**What you have to do**
Filter the records below for the word "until". Copy each line that holds it.
>> start Data supplied
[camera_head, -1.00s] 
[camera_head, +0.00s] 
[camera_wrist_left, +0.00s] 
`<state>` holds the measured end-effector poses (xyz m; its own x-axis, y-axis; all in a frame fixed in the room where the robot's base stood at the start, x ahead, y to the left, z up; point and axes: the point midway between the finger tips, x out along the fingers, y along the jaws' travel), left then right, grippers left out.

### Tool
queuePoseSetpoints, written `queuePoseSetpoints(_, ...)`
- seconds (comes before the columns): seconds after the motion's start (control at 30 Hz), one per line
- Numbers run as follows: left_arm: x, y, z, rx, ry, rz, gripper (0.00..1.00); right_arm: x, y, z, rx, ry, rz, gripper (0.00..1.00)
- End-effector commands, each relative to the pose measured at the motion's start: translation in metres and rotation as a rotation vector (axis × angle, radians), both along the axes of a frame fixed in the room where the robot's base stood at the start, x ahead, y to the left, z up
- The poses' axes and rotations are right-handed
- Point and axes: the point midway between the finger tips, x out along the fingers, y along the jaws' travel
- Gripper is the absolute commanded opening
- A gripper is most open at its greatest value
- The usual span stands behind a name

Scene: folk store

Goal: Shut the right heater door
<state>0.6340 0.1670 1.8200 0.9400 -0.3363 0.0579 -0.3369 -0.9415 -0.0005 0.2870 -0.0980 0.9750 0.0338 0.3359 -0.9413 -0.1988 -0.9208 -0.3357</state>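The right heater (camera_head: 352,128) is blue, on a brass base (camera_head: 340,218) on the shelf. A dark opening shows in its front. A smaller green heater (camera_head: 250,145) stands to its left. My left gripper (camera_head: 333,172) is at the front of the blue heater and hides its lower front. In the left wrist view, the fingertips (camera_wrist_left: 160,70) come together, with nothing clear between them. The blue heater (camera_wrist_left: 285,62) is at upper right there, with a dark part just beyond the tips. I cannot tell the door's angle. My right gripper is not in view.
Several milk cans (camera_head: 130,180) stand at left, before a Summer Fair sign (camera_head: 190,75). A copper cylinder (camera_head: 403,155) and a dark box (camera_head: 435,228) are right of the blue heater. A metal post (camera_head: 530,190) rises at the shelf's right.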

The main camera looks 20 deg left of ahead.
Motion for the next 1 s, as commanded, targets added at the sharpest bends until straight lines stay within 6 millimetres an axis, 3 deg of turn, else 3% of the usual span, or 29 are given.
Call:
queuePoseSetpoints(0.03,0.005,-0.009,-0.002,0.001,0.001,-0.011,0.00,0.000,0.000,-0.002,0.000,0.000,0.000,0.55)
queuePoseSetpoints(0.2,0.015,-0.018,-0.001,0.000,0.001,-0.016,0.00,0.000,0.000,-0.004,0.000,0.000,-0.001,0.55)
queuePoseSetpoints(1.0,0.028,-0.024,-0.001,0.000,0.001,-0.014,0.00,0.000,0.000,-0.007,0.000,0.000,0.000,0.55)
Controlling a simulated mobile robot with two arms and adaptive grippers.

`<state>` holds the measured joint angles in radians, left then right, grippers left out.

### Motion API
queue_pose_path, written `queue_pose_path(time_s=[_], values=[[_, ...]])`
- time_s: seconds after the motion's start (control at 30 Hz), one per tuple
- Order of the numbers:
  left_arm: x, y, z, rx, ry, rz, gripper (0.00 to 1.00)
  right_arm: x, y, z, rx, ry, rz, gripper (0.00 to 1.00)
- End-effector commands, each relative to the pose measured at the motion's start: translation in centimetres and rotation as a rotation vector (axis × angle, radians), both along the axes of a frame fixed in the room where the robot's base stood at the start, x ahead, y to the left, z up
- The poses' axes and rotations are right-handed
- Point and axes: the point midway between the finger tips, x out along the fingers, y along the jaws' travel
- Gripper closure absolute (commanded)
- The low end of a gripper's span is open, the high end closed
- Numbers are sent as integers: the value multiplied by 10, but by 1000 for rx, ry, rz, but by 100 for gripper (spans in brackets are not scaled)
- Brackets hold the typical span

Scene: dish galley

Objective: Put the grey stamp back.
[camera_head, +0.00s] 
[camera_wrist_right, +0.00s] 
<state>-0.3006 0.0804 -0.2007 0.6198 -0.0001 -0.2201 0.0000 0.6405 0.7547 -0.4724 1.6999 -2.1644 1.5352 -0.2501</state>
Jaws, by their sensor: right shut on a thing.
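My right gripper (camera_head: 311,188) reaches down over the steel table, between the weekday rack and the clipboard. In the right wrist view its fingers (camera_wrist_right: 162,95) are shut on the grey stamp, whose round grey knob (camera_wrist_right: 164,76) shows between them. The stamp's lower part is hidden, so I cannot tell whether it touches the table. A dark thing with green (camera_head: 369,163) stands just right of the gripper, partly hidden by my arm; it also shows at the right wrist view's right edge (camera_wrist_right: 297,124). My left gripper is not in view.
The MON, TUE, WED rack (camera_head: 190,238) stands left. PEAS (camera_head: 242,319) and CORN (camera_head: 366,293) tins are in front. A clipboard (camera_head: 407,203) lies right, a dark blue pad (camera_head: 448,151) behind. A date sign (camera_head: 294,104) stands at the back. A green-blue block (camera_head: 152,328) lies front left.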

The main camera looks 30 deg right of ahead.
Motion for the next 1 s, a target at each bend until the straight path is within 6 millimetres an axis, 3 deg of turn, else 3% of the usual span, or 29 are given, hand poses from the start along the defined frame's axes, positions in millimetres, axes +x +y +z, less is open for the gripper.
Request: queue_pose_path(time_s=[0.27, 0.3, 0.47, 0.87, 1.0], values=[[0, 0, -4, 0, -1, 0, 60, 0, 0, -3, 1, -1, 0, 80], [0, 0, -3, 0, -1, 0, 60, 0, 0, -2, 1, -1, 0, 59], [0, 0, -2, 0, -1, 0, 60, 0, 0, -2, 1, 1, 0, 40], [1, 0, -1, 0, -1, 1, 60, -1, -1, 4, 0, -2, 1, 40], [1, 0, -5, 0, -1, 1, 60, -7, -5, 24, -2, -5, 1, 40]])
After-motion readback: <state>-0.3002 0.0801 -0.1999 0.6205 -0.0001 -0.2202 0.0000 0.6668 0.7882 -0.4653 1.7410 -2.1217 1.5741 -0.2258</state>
>> end Data supplied
**Final result**
Motion for the next 1 s, as commanded, targets added at the sharpest bends until straight lines stay within 6 millimetres an axis, 3 deg of turn, else 3% of the usual span, or 29 are given.
Motion for the next 1 s, a target at each bend until the straight path is within 6 millimetres an axis, 3 deg of turn, else 3% of the usual span, or 29 are given, hand poses from the start along the defined frame's axes, positions in millimetres, axes +x +y +z, less is open for the gripper.

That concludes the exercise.